Updates at the foot of the post.

Hotmail users in the Middle East, Africa and Asia have had secure access to their email accounts disabled, after Microsoft turned-off its “always use HTTPS” option within its popular email service, potentially allowing governments and hackers to eavesdrop on sensitive communications.

Initially reported by Jillian C. York, the issue was originally thought to only encompass Arabic and Iranian users, but with further investigation by the Electronic Frontier Foundation (EFF), it was found to be affecting users in more than a dozen countries, including: Bahrain, Morocco, Algeria, Syria, Sudan, Iran, Lebanon, Jordan, Congo, Myanmar, Nigeria, Kazakhstan, Uzbekistan, Turkmenistan, Tajikistan, and Kyrgyzstan.

If a user from one of these countries tries to enable the “always use HTTPS” feature to read their mail more securely, they are met with the following error:

Your Windows Live ID can’t use HTTPS automatically because this feature is not available for your account type.

jilliancyork Microsoft disables secure access to Hotmail in over a dozen countries [Updated]

Microsoft introduced the secure feature in December 2010 to provide its users with the option to encrypt all traffic sent via Hotmail servers. The option added further protection to users of the service on public networks but also to users that resided in countries where Internet traffic was monitored by government agencies.

Whether Microsoft has purposefully cooperated with requests by various governments is not known at the time of writing but it does highlight a massive error in judgement by the Redmond-based company to jeopardise the security of its users.

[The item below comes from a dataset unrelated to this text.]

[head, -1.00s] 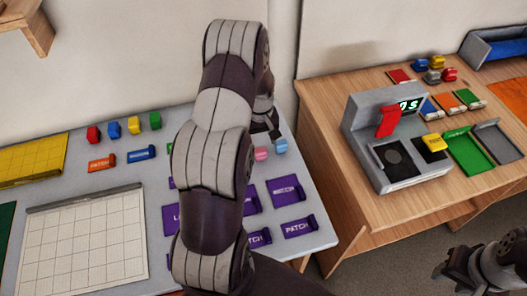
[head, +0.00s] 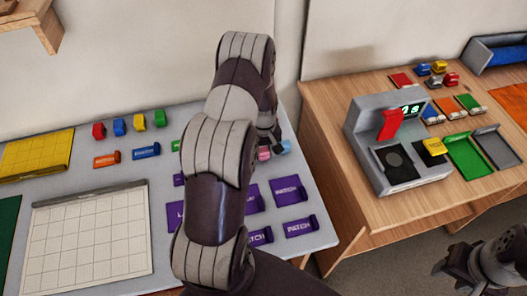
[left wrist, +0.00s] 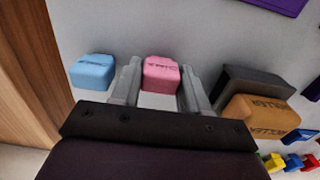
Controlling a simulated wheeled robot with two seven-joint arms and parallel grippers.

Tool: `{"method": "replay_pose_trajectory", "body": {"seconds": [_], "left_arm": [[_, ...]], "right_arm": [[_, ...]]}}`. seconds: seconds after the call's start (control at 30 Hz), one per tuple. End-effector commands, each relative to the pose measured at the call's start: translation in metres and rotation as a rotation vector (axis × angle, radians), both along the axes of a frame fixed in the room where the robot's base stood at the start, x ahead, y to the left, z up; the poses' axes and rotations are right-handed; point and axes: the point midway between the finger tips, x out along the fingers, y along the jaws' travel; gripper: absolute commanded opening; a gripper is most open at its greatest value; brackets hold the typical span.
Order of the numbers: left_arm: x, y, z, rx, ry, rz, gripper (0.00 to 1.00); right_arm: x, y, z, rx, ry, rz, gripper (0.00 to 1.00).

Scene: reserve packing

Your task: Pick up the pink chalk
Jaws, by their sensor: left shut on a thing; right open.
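The pink chalk (left wrist: 161,75) is a small pink block between the two fingers of my left gripper (left wrist: 160,88) in the left wrist view. The fingers are shut on it, one on each side. It appears to be at the grey table's surface, and I see no clear gap under it. In the head view the pink chalk (head: 264,154) shows partly, beside my left gripper (head: 273,147). My right gripper (head: 452,264) is open and empty at the lower right of the head view, away from the tables.
A light blue chalk (left wrist: 92,71) stands just left of the gripper in the left wrist view. A black block and an orange-brown lettered block (left wrist: 258,120) lie close on its right. Purple labelled holders (head: 288,190) are nearer on the table. A grey device (head: 365,150) stands on the wooden table.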

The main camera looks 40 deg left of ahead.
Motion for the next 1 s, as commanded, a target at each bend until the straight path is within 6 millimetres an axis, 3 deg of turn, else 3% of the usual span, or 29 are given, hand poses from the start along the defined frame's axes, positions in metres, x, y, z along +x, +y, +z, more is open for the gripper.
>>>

Luckily there is an easy way to re-enable the HTTPS feature. A Hotmail user simply needs to head into their account, click into their Settings and then change the country listed in their profile to a country where the option has not been disabled – for example the UK or the United States.

There are various HTTPS extensions available for open source browsers including Chrome and Firefox but it is not guaranteed that communications are encrypted from start to finish as Hotmail directs users via a number of different servers upon sign-in.

Have you been affected by the Hotmail change? Let us know in the comments.

Update: A Microsoft representative contacted us to tell us that the HTTPS disabling was an error on Microsoft’s part and that service to all users has been restored:

We are aware of an issue that impacted some Hotmail users trying to enable HTTPs. That issue has now been resolved. Account security is a top priority for Hotmail and our support for HTTPS is worldwide – we do not intentionally limit support by region or geography and this issue was not restricted to any specific region of the world. We apologize for any inconvenience to our customers that this may have caused.